Re: GNOME Project Organogram



> Now, this is broken. Some examples of things that should be
> indispensable, but are not:
> * usability designers (not post-implementation usability testers)
should be indispensable to every screen of UI we write

I suggested some time ago that there should be a UI design team that coders can turn to and say, for example 'Make me a mockup / glade file for a dialog box that does X'.
It would result in a much greater consistency of UI across Gnome, and free coders from a task that they are often not very good at (scan Planet.gnome for a few days and you'll soon see a coder showing off a new dialog box they've made... in which the OK and cancel buttons are the wrong way round)
But for this to happen, we need the HIG to be updated, and for that to happen I think we need library.g.o up and running. And some usability people too!
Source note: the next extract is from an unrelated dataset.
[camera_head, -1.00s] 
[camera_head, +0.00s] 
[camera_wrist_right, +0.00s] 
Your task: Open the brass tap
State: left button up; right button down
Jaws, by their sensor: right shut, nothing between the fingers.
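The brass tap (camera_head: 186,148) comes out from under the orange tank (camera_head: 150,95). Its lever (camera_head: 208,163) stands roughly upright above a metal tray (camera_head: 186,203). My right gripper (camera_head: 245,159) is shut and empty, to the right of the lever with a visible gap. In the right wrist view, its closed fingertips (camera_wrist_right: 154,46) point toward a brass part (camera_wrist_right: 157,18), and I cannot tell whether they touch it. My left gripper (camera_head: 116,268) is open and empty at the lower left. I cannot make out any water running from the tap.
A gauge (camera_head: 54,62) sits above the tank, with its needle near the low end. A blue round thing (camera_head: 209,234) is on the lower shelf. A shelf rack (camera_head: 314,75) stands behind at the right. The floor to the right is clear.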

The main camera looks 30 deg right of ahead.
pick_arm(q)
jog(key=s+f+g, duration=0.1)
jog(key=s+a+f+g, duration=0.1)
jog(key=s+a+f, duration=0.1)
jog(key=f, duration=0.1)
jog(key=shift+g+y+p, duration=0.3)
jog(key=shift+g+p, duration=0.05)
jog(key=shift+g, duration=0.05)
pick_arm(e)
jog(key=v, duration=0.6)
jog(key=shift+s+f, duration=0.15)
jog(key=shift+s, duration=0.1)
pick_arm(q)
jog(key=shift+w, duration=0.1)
On 2/12/07, Luis Villa <luis tieguy org> wrote:
I should note again that I think this indicates a *flaw* in the
project. This should be *inter*dependency, not *dependency* as it
currently is. But perhaps a good problem statement for the board, for
the marketing team, for the web team, etc., is 'how do we make
ourselves as indispensable as the coders are?'

I agree completely with what you and Quim are saying here.
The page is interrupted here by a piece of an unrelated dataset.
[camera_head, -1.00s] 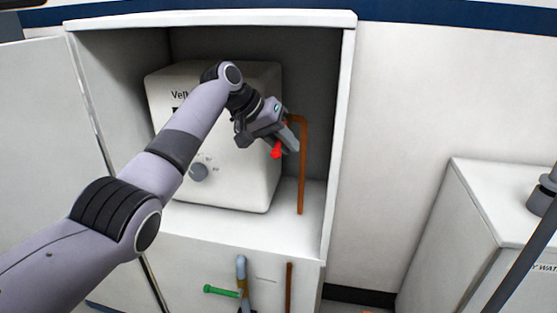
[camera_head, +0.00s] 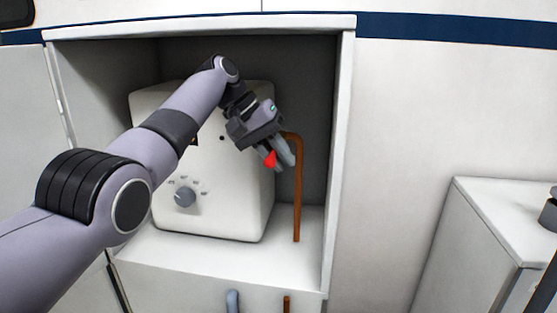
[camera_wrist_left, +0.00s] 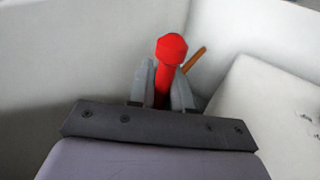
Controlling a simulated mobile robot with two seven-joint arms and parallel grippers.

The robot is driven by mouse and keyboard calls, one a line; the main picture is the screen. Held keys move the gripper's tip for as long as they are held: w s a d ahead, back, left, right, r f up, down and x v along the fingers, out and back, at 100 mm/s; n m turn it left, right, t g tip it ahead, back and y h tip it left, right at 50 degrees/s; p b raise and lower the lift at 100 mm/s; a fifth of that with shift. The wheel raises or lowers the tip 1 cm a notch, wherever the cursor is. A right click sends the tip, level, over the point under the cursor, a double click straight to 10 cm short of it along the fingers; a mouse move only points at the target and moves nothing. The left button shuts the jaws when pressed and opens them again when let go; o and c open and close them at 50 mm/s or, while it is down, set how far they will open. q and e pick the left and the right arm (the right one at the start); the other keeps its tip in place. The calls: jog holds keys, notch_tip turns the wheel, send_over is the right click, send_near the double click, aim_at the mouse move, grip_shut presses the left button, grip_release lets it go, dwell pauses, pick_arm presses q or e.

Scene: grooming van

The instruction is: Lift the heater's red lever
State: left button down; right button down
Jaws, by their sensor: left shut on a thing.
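The heater (camera_head: 215,215) is a white box standing inside the open cabinet, with a grey knob (camera_head: 185,196) low on its front. The red lever (camera_head: 270,159) shows at the heater's right side, partly hidden by my left gripper (camera_head: 279,158). In the left wrist view the lever (camera_wrist_left: 171,50) stands between the two grey fingers of my left gripper (camera_wrist_left: 164,88), its knobbed end beyond the fingertips. The left gripper is shut on the lever.
A copper pipe (camera_head: 298,190) runs down close to the right of the gripper. The cabinet's right wall (camera_head: 338,150) is just beyond it. A white cabinet (camera_head: 480,235) stands at the right.

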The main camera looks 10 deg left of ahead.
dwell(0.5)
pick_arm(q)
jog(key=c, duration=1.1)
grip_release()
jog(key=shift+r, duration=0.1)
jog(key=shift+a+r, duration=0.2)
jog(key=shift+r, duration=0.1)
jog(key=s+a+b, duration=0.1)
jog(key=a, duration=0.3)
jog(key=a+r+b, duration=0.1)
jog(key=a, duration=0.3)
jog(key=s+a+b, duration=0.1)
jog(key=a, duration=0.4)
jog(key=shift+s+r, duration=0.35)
But it's not just 'how can we make ourselves indispensable', it's also 'how can others come to accept our usefulness?'
You might remember a month or two ago there was a discussion here about how the marketing team's role is more than just promotion -- that it should also act as glue between all the different coding teams. 
I suggested that the marketing team identify areas of Gnome that need work and push for them -- but I got the impression that the response to that was 'You can't tell coders what to do'.
Less code-centric also means less coder-driven, and for people doing non-coding work to be useful, they have to feel useful -- which is a bit of a chicken and egg.
 
Has anyone considered writing spec documents and proposals on the wiki, the way Ubuntu does?